====== Record list
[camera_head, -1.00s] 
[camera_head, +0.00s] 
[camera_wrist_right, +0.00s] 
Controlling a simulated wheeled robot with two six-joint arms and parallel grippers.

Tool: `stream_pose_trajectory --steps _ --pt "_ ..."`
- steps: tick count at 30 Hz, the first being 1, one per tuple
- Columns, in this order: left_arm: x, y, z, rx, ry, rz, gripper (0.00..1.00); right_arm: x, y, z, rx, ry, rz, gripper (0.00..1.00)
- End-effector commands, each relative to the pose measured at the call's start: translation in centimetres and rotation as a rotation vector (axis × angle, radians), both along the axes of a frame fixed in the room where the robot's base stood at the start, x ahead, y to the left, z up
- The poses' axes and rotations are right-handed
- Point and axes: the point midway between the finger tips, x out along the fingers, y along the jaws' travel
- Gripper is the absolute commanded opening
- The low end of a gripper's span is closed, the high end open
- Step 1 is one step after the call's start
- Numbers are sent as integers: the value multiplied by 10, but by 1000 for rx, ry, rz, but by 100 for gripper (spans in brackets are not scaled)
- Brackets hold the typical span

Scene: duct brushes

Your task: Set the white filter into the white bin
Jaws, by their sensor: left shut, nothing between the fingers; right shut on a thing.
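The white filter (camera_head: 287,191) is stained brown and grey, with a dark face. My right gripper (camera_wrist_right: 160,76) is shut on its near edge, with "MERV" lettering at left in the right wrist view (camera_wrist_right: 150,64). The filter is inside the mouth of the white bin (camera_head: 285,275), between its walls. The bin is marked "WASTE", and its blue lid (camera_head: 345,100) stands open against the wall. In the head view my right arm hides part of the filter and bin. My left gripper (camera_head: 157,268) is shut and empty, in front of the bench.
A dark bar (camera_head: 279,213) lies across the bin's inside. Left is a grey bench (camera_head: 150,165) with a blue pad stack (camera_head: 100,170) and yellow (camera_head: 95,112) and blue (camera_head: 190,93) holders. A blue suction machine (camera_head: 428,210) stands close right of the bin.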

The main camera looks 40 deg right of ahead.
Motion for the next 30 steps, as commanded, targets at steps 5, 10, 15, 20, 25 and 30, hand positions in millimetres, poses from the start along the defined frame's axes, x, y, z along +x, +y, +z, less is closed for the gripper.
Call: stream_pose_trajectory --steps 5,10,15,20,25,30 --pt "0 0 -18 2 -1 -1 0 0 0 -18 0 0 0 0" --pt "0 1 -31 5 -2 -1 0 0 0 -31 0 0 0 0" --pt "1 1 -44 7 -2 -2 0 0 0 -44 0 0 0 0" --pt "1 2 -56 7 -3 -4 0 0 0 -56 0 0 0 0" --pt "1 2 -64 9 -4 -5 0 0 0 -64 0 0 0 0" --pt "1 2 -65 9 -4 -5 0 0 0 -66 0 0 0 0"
============
====== Record list
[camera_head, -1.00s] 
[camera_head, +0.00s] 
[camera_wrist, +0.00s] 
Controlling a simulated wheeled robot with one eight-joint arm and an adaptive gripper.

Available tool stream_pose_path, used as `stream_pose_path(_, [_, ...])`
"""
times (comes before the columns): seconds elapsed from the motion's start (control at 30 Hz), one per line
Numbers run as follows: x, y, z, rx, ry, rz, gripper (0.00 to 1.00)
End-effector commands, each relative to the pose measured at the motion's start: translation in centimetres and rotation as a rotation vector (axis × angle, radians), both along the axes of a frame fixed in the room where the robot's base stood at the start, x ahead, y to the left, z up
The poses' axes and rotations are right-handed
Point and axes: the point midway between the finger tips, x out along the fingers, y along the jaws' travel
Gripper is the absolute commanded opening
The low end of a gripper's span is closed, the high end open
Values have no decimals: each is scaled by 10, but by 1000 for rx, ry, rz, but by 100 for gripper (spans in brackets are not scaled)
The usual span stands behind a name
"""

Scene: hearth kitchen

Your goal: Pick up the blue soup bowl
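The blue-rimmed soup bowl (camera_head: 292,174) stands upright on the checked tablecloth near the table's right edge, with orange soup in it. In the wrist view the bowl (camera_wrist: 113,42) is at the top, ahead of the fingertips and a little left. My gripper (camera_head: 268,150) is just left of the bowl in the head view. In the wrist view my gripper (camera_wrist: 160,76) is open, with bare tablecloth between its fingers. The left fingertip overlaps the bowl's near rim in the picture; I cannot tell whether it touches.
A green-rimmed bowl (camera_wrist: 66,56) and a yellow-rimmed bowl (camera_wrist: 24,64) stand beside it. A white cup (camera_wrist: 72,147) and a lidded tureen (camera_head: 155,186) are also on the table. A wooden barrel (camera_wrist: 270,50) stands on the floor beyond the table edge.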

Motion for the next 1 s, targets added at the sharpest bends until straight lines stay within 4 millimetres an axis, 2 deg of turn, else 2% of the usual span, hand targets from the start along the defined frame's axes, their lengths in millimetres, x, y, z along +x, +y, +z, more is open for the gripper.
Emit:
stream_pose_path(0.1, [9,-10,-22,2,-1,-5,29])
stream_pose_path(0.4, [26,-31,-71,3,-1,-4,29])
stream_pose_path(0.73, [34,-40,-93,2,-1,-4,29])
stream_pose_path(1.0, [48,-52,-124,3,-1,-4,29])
============
- Task details
Above are the records; from them, give again exactly the lines from the one containing "- Point and" through the one containing "The main camera looks 40 deg right of ahead.", both included.

- Solved exercise
- Point and axes: the point midway between the finger tips, x out along the fingers, y along the jaws' travel
- Gripper is the absolute commanded opening
- The low end of a gripper's span is closed, the high end open
- Step 1 is one step after the call's start
- Numbers are sent as integers: the value multiplied by 10, but by 1000 for rx, ry, rz, but by 100 for gripper (spans in brackets are not scaled)
- Brackets hold the typical span

Scene: duct brushes

Your task: Set the white filter into the white bin
Jaws, by their sensor: left shut, nothing between the fingers; right shut on a thing.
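The white filter (camera_head: 287,191) is stained brown and grey, with a dark face. My right gripper (camera_wrist_right: 160,76) is shut on its near edge, with "MERV" lettering at left in the right wrist view (camera_wrist_right: 150,64). The filter is inside the mouth of the white bin (camera_head: 285,275), between its walls. The bin is marked "WASTE", and its blue lid (camera_head: 345,100) stands open against the wall. In the head view my right arm hides part of the filter and bin. My left gripper (camera_head: 157,268) is shut and empty, in front of the bench.
A dark bar (camera_head: 279,213) lies across the bin's inside. Left is a grey bench (camera_head: 150,165) with a blue pad stack (camera_head: 100,170) and yellow (camera_head: 95,112) and blue (camera_head: 190,93) holders. A blue suction machine (camera_head: 428,210) stands close right of the bin.

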The main camera looks 40 deg right of ahead.

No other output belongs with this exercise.